Sunday, May 23, 2010

Where are the bodies? In the Ground, by Richard Wright

When it comes to mass crimes in which large numbers of people were murdered, there are usually certain persons trying to deny or play down such mass murder, be it because they were involved in it or because they for some reason sympathize with the perpetrators and/or share the perpetrators' loathing of the victims.



Such denial is mostly countered on the basis of eyewitness and documentary evidence and the absence of plausible and evidence-backed alternative explanations for the disappearance of the victims.

While the resulting arguments against denial are quite effective, one important source of evidence was or is often not or not much used in criminal investigation of and historical research on mass crimes, because it is difficult to access and/or to assess and evaluate, because there are ethical-religious considerations (such as addressed in the blogs Carlo Mattogno on Belzec Archaeological Research - Introduction and Part 1, Belzec Mass Graves and Archaeology: My Response to Carlo Mattogno (1) , Belzec Mass Graves and Archaeology - Continuation (1) and Mass Graves at Nazi Extermination Camps, among others) hindering its (full) exploration, or because of the sheer unpleasantness of dealing with or even looking at the victims' physical remains.

In a recent article by Australian forensic archaeologist Richard Wright ("Where are the bodies? In the Ground", in: The Public Historian, Vol. 32, No. 1, pp. 96–107), the author makes a case for the important contribution that finding the graves of mass murder victims and establishing and documenting their features and contents can make to both criminal investigation and the historical reconstruction of past events.

As can be easily inferred from my earlier blogs about mass graves at Nazi killing sites, I fully agree with Mr.

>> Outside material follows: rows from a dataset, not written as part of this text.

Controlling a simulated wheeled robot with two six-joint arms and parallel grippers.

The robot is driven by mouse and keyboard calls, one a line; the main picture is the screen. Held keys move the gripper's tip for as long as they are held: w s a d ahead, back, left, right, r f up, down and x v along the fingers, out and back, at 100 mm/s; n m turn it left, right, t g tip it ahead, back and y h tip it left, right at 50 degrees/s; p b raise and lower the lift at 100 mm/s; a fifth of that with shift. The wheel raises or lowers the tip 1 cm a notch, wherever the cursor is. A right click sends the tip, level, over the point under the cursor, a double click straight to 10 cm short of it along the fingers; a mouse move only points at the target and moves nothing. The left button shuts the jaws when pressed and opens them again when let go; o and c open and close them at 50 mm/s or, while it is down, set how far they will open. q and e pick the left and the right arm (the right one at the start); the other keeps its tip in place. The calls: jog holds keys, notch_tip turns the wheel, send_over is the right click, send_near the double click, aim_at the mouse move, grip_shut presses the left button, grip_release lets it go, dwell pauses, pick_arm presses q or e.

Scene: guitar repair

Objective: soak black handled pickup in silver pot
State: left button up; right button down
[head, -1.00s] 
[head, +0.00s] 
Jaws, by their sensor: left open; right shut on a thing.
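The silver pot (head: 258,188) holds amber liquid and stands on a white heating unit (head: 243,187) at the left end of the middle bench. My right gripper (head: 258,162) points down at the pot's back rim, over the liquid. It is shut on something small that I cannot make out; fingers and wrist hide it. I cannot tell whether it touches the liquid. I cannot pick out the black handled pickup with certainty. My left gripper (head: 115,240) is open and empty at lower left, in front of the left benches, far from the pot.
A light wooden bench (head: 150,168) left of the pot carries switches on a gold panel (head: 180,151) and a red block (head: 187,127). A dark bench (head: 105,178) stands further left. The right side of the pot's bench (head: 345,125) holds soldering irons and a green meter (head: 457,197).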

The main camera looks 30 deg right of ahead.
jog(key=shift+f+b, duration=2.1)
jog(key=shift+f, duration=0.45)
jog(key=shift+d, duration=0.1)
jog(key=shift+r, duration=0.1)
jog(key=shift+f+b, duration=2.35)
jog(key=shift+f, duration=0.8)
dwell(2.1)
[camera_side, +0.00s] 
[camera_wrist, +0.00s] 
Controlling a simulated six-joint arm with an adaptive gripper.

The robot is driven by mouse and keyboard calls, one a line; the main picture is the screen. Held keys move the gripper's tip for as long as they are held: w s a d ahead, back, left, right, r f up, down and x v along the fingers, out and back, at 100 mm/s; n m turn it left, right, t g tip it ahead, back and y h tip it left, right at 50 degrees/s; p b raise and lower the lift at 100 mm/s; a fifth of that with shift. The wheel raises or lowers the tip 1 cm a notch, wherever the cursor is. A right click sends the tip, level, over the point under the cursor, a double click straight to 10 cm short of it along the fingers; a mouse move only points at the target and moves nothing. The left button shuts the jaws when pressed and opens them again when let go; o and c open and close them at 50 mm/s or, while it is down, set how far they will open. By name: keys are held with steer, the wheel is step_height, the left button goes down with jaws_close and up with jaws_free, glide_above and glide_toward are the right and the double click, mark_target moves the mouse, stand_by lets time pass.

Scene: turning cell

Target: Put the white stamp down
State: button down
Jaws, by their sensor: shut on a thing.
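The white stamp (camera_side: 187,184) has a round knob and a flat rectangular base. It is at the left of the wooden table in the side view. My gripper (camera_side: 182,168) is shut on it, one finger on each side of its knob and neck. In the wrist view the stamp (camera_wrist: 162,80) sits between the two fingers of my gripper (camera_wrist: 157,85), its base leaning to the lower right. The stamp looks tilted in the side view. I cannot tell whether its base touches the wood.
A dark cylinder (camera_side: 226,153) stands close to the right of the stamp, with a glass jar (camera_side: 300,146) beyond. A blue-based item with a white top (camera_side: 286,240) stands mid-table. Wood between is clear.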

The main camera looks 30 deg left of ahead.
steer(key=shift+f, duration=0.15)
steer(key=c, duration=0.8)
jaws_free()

Wright's position and consider it deplorable that there have not been many more investigations such as those he conducted at Serniki and Ustinovka. It it my conviction that the memory of the victims would be better served by unearthing and documenting their remains and matching the physical evidence with eyewitness accounts and/or documents to a much greater extent than has been done so far since the fall of the Iron Curtain, instead of leaving the mass graves into which the killers unceremoniously dumped their victims untouched out of religious considerations of "respect for the dead" and building expensive and not necessarily meaningful monuments like the Belzec Death Camp Memorial or the Stelenfeld in Berlin.

I have obtained a limited license from The University of California Press to publish Richard Wright’s article on HC for the period of one month starting today, 23.05.2010. Anyone wishing to publish the article or parts thereof at any other place must apply for permission from The University of California Press via their CALIBER site.

That said, I'll let Richard Wright’s article speak for itself, certain that it will be of great interest to our readers. The digital copies below can be enlarged by clicking on them.

Richard Wright, Where are the Bodies? In the Ground, The Public Historian, Vol. 32, No. 1: 96-107. © 2010, The Regents of the University of California and the National Council on Public History. Used by permission. All rights reserved.

Update, 24.06.2010: The digital copies of Richard Wright's article were removed because the license period expired.